WHAT TO WORK ON
From the listing below, pull out every line where the string "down" appears.

--

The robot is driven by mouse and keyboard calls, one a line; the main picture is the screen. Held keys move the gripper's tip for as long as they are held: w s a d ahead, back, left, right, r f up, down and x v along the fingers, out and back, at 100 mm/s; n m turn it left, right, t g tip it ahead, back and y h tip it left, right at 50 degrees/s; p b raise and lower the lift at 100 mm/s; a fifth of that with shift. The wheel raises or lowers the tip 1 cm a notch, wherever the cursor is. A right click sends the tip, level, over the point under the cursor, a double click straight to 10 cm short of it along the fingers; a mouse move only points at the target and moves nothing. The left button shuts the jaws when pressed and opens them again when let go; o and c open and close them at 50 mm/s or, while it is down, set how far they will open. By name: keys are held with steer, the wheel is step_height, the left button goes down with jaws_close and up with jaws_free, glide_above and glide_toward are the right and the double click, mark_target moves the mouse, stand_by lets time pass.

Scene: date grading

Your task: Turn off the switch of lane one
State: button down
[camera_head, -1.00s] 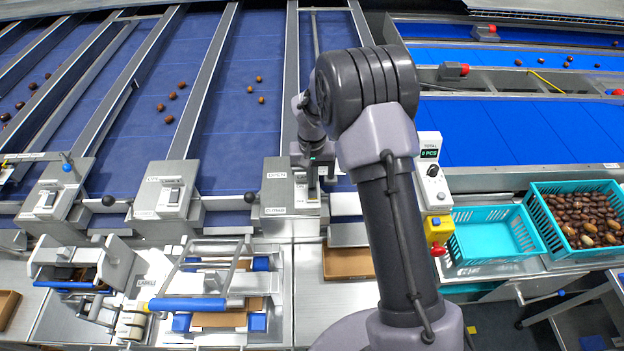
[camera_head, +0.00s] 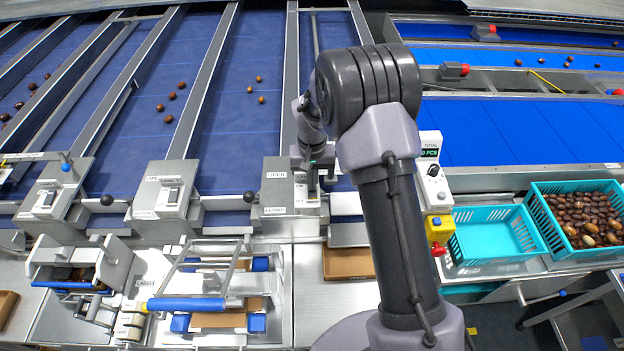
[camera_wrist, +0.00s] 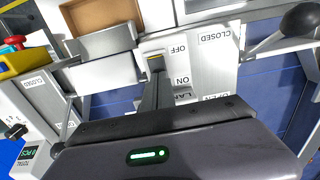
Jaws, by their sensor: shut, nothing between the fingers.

--

TASK RESPONSE
The robot is driven by mouse and keyboard calls, one a line; the main picture is the screen. Held keys move the gripper's tip for as long as they are held: w s a d ahead, back, left, right, r f up, down and x v along the fingers, out and back, at 100 mm/s; n m turn it left, right, t g tip it ahead, back and y h tip it left, right at 50 degrees/s; p b raise and lower the lift at 100 mm/s; a fifth of that with shift. The wheel raises or lowers the tip 1 cm a notch, wherever the cursor is. A right click sends the tip, level, over the point under the cursor, a double click straight to 10 cm short of it along the fingers; a mouse move only points at the target and moves nothing. The left button shuts the jaws when pressed and opens them again when let go; o and c open and close them at 50 mm/s or, while it is down, set how far they will open. By name: keys are held with steer, the wheel is step_height, the left button goes down with jaws_close and up with jaws_free, glide_above and glide_toward are the right and the double click, mark_target moves the mouse, stand_by lets time pass.
State: button down

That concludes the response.